Robot episode records:
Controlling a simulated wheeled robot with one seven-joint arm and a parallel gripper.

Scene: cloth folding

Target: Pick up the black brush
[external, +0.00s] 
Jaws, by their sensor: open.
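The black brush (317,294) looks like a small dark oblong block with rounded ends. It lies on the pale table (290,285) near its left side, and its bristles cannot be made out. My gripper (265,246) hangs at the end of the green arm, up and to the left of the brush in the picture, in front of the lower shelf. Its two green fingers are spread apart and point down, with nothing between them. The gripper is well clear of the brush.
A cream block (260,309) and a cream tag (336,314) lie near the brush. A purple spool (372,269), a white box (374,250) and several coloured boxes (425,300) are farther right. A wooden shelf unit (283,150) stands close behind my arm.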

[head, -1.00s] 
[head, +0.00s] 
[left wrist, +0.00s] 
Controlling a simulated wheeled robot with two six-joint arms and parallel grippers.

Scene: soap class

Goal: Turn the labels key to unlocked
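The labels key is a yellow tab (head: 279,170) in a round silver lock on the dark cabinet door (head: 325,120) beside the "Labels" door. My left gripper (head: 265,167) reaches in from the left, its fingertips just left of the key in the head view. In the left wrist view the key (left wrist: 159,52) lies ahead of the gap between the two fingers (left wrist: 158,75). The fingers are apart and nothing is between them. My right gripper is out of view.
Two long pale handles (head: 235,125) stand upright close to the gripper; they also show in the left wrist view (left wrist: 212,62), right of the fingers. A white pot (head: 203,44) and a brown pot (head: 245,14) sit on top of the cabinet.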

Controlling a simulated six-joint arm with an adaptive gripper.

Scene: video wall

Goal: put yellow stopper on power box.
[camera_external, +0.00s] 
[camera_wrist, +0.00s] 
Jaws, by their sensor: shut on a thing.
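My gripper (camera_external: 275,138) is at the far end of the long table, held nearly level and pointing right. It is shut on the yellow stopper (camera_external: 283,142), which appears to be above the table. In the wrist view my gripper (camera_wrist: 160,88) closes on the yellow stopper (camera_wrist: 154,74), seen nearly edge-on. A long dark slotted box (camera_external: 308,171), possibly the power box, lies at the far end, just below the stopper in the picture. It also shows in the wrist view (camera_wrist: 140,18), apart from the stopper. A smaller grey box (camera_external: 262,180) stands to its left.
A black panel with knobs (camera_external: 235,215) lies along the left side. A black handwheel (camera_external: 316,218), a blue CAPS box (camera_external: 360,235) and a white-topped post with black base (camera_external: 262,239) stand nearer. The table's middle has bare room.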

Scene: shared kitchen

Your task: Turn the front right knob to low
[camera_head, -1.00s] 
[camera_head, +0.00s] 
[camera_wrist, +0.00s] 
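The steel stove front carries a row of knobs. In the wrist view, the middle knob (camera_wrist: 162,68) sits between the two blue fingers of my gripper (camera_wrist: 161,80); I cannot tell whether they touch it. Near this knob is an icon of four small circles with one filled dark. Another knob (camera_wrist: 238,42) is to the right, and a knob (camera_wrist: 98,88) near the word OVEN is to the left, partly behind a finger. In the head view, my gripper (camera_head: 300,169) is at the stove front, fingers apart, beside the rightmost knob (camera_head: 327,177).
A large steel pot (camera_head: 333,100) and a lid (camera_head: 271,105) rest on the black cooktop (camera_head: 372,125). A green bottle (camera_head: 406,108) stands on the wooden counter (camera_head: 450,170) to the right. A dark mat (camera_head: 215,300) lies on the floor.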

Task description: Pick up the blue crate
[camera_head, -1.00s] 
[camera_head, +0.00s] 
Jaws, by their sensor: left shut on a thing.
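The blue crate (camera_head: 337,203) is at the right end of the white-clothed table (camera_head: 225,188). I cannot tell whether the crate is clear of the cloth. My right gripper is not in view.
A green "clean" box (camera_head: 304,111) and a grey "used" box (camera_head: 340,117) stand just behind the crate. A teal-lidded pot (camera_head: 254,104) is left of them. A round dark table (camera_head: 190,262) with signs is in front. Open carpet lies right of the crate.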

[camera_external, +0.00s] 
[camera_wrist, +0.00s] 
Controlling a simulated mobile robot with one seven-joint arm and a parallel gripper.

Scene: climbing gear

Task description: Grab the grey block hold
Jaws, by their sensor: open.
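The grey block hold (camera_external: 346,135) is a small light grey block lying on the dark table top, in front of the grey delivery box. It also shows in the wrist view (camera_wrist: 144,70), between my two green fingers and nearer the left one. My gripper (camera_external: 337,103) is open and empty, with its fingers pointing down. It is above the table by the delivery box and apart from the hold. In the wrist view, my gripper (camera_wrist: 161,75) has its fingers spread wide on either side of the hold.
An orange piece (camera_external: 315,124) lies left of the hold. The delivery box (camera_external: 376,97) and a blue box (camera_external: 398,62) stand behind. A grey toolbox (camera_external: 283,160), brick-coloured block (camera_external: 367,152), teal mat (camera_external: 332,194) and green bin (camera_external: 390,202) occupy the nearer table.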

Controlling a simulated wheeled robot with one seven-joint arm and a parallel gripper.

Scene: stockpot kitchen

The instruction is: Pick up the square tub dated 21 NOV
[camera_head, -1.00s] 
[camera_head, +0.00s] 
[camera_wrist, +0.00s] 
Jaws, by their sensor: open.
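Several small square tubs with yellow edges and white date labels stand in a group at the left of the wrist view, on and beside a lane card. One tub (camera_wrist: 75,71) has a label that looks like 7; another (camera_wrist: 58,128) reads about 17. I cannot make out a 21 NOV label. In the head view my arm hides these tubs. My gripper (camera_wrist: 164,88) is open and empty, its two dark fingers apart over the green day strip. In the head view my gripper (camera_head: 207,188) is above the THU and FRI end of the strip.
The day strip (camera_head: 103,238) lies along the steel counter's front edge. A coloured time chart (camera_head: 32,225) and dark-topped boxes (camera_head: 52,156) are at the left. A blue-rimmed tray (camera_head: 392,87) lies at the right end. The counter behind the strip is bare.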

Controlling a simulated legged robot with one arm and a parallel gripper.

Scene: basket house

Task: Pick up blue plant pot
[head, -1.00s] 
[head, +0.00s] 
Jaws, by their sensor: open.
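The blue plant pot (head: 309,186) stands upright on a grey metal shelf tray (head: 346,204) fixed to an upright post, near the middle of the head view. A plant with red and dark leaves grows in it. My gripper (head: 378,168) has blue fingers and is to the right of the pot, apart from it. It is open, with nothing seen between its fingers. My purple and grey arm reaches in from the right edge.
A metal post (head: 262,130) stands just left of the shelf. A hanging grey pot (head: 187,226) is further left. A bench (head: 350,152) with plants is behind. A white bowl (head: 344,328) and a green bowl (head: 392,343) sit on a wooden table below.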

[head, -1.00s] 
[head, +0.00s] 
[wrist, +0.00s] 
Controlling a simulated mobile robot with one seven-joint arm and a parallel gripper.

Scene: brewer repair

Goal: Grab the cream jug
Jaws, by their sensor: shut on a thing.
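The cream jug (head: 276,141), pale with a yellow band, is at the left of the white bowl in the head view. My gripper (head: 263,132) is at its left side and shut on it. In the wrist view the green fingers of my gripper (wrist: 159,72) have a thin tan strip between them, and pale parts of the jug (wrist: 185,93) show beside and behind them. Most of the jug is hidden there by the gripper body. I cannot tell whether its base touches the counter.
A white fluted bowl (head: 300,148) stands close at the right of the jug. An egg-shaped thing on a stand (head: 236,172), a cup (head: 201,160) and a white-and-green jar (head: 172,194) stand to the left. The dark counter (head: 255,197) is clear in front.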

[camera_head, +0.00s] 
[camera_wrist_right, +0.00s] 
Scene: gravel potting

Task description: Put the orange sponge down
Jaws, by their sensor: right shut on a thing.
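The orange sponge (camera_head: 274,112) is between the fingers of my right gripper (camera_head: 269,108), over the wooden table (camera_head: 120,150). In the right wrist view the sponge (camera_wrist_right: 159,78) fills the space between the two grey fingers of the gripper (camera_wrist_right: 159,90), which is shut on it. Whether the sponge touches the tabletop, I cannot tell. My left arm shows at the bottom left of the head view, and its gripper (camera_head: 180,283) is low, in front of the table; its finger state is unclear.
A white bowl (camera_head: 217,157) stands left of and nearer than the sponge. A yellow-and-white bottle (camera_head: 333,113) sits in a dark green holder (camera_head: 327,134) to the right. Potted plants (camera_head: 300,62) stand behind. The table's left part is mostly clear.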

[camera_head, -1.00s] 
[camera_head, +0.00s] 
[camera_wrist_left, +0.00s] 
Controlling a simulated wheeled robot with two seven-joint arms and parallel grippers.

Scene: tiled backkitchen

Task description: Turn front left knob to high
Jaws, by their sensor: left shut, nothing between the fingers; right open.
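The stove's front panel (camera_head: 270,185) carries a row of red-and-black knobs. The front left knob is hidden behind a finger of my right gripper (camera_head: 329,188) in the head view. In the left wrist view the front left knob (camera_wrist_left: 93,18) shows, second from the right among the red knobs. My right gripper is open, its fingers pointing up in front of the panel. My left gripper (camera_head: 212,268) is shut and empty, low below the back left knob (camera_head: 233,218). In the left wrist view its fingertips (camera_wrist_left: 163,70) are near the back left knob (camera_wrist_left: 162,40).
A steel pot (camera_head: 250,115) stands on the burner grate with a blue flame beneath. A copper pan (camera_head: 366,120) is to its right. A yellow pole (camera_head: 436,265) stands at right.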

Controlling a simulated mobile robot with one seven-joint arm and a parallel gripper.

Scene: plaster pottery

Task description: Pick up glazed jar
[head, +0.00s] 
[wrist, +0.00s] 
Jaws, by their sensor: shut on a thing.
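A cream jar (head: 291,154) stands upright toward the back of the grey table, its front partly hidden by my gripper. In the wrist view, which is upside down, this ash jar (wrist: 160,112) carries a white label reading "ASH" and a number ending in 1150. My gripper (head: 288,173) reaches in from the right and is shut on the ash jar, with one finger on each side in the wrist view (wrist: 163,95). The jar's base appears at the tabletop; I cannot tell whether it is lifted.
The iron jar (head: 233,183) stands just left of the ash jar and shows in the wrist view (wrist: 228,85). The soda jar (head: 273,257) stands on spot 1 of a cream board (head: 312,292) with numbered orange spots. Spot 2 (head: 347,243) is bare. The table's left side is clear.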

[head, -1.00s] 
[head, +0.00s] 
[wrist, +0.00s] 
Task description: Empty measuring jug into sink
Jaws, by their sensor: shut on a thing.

What the task asks:
Pick out and copy the lines of the material that include the word "Grab".

Problem solution:
Task description: Grab the grey block hold
Goal: Grab the cream jug

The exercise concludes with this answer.